The attorney general asked the companies in letters sent in September whether investors had been sent enough information about the potential financial liabilities of carbon dioxide emissions that could contribute to global warming.

“Any one of the several new or likely regulatory initiatives for CO2 emissions from power plants – including state carbon controls, E.P.A.’s regulations under the Clean Air Act, or the enactment of federal global warming legislation – would add a significant cost to carbon-intensive coal generation,” the letters said.

It also said that “selective disclosure of favorable information or omission of unfavorable information concerning climate change” would be considered misleading.

Mr. Cuomo told The New York Times that “this is a very straightforward, consistent use of the act because it’s about disclosure to investors.”

Mary Sandok, a spokewoman for Xcel, said in a statement that “the plant under construction in Colorado is being built under an agreement we reached with national, state and local environmental groups, including the Sierra Club and Environmental Defense. Our financial disclosures are adequate. We look forward to discussing this matter further with the New York attorney general.”

Subprime Probes

Attorneys familiar with the act say Mr. Cuomo is on more familiar ground in using it to investigate the sale of mortgage-backed securities that have resulted in significant losses to investors.

“The act deals with the sale and offering of securities,” said Stuart D. Meissner, a Manhattan solo practitioner who was an assistant attorney general under Mr. Spitzer. “In this case, the sales [of] these mortgage investments opens the door for the Martin Act to be used.”

( *** This article mistakenly refers to Mr Meissner as a Solo Practioner.*** )

Benjamin Lawsky, deputy counselor and special assistant under Mr. Cuomo, and Eric O. Corngold, executive deputy attorney general for economic justice, are leading Mr. Cuomo’s subprime probes. Messrs. Lawsky and Corngold declined to comment.

Mr. Lawsky previously served as an assistant U.S. attorney in the Southern District of New York, where he prosecuted securities fraud, organized crime and terrorism cases.

He also has served as chief counsel to Senator Charles E. Schumer, D-New York, and as a trial attorney in the Department of Justice’s civil division in Washington, D.C.

Mr. Corngold is a former chief assistant U.S. attorney in the Eastern District of New York. There he was the chief of the business and securities fraud unit.

The Wall Street Journal and The New York Times have reported that Mr.
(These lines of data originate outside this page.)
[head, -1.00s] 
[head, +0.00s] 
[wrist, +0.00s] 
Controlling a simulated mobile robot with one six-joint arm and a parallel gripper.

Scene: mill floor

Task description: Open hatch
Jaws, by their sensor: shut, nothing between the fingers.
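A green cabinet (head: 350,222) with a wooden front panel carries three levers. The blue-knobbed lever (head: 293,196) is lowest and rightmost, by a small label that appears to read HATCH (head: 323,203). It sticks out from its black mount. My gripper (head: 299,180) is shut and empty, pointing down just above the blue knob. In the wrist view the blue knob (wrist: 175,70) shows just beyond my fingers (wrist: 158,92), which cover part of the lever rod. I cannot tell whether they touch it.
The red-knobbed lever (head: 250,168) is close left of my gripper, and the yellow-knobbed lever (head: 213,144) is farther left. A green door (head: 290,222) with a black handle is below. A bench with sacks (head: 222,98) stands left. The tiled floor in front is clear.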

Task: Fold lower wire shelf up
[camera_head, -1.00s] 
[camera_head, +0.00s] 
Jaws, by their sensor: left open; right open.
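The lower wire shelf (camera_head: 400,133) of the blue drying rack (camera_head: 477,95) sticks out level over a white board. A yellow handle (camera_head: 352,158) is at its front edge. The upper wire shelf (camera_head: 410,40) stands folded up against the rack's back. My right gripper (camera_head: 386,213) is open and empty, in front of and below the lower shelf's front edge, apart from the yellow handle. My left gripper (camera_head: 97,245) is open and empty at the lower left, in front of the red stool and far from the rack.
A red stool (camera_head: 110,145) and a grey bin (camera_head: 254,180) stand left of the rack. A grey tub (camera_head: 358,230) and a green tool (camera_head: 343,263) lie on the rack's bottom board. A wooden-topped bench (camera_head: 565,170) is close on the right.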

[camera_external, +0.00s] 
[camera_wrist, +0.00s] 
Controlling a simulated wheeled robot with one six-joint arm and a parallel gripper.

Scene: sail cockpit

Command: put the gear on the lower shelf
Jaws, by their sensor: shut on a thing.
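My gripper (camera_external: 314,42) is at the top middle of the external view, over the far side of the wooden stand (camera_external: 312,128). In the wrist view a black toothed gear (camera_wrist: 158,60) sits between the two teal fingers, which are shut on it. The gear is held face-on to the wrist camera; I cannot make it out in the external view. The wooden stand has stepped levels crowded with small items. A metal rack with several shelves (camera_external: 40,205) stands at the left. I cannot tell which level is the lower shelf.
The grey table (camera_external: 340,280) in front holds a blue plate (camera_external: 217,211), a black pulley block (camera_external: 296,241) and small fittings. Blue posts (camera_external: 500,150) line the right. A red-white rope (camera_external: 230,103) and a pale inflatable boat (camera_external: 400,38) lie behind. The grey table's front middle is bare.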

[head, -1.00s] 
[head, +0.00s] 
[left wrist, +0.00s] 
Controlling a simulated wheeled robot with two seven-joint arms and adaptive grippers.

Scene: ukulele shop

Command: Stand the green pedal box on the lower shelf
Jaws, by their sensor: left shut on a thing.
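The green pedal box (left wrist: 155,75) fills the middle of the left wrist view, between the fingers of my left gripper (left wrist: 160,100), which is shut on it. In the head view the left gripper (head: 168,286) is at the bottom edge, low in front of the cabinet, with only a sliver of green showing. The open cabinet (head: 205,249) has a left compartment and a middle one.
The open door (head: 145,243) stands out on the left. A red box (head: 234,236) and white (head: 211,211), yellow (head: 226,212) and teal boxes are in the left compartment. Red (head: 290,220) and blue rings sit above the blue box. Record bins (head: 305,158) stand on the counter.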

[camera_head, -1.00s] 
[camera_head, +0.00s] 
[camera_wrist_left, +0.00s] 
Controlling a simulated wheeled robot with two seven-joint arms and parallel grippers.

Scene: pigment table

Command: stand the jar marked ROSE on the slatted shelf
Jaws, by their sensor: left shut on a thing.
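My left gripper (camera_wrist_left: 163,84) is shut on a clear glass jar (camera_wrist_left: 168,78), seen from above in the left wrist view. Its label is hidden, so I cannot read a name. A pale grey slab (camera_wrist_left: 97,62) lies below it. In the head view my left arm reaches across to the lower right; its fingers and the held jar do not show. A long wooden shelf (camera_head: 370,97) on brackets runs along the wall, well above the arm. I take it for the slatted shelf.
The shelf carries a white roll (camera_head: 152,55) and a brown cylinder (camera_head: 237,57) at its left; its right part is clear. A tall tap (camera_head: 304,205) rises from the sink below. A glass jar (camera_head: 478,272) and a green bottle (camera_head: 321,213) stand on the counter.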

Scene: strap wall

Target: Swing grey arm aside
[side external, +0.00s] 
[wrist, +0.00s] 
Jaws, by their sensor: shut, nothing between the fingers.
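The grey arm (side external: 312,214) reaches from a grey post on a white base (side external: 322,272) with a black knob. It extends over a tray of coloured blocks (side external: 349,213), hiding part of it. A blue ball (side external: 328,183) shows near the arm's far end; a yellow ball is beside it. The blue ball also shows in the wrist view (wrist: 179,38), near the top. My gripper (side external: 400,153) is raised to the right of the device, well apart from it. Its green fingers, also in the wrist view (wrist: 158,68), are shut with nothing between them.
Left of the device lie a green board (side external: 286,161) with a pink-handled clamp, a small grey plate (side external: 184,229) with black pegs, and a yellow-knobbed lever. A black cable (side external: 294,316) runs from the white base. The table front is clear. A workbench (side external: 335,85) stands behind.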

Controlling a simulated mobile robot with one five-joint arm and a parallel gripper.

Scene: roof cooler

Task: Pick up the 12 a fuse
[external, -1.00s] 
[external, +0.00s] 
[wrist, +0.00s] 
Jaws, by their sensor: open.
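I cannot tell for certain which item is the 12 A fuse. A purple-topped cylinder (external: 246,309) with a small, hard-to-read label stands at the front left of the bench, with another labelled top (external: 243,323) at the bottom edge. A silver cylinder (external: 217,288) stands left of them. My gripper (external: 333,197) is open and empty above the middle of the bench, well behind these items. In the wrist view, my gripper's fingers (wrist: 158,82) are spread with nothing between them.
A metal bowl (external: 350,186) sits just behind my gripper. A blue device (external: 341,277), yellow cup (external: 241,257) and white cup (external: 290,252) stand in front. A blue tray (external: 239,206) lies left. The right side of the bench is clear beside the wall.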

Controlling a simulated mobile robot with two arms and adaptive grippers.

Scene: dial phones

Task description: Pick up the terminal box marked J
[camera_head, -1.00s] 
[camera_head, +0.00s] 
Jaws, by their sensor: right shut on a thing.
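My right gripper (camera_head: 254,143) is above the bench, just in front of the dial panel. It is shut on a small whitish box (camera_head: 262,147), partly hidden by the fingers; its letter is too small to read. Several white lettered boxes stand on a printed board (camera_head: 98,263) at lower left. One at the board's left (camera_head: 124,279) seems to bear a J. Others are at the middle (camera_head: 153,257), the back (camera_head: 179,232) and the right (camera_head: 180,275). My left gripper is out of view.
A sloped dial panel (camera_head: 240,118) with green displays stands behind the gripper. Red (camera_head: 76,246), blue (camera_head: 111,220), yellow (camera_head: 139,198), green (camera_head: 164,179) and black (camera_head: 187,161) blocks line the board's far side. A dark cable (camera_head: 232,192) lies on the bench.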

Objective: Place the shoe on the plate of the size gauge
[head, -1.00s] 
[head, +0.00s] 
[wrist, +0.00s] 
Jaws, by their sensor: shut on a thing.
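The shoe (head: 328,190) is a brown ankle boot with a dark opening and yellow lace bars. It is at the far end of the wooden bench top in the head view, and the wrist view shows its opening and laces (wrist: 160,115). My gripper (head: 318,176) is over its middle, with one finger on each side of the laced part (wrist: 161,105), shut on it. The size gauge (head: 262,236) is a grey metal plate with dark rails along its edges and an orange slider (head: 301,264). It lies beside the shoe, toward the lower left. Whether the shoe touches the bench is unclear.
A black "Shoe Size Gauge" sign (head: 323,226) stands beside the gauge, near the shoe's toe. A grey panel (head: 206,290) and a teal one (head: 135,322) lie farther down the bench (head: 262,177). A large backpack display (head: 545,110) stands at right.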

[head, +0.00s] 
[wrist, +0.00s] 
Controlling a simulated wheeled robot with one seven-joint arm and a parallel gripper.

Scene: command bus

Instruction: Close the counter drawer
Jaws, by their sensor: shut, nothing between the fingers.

Cuomo is investigating whether investment banks violated the Martin Act in connection with their packaging and selling of mortgage-related securities.

Investment banks that purchase loans from originators hire due diligence companies to review the loans before they are transformed into securities and sold to investors.

Mr. Cuomo is reportedly looking into whether after the investment banks received information about loan problems, they used this information to negotiate a low prices but then withheld this information from rating agencies and investors when the banks were packaging and reselling the loans.

The Wall Street Journal reported last week that Mr. Cuomo has sent Martin Act subpoenas to Bear Stearns, Deutsche Bank, Morgan Stanley, Merrill Lynch, Lehman Brothers, and possibly others. Bear Stearns, Deutsche, Morgan and Lehman declined to comment on the investigation. A Merrill Lynch spokesman said his company “cooperates with regulators when they ask us to” but declined to say anything more.

Representatives from the attorney general’s office have also declined to comment on the investigation.

Jerry D. Bernstein, a partner at Blank Rome, is outside counsel to Clayton Holdings, a large due diligence company. Mr. Bernstein said in an interview that Clayton was subpoenaed under the Martin Act several months ago and that the company “has provided documents and other information as would any other company that is directed to cooperate with the attorney general’s office.”

Meanwhile, in November Mr. Cuomo sued the real estate appraisal unit of First American, the nation’s largest title issuer.

The lawsuit, which was filed in state court but has been removed to the Southern District of New York, alleges that First American and its subsidiary eAppraiseIT caved to pressure from Washington Mutual to use appraisers who provided inflated appraisals from homes. State of New York v. First American, 07 Civ. 10397. Such appraisals can make mortgage securities look more attractive than is justified by the facts.

Mr. Cuomo claimed that e-mails also show that executives at First American and eAppraiseIT knew their behavior was illegal, but intentionally broke the law to secure future business with Washington Mutual.

First American said in a Nov. 2, 2007 statement that the attorney general’s allegations, “largely based on a handful of e-mails that have been taken out of context, or mischaracterized . . . belie our record of compliance with applicable law.”

First American has asked the court to dismiss the suit, arguing that the federal government, not the state, has the authority to regulate its mortgage appraisal business. Washington Mutual did not immediately return a call for comment.

In connection with the First American case, Mr. Cuomo also issued Martin Act subpoenas to Fannie Mae and Freddie Mac, two of the nation’s largest home mortgage financers.

Fannie Mae and Freddie Mac both responded that they were committed to fighting mortgage fraud and pledged to cooperate with Mr. Cuomo. Freddie Mac also said it would appoint an independent examiner to review appraisal practices.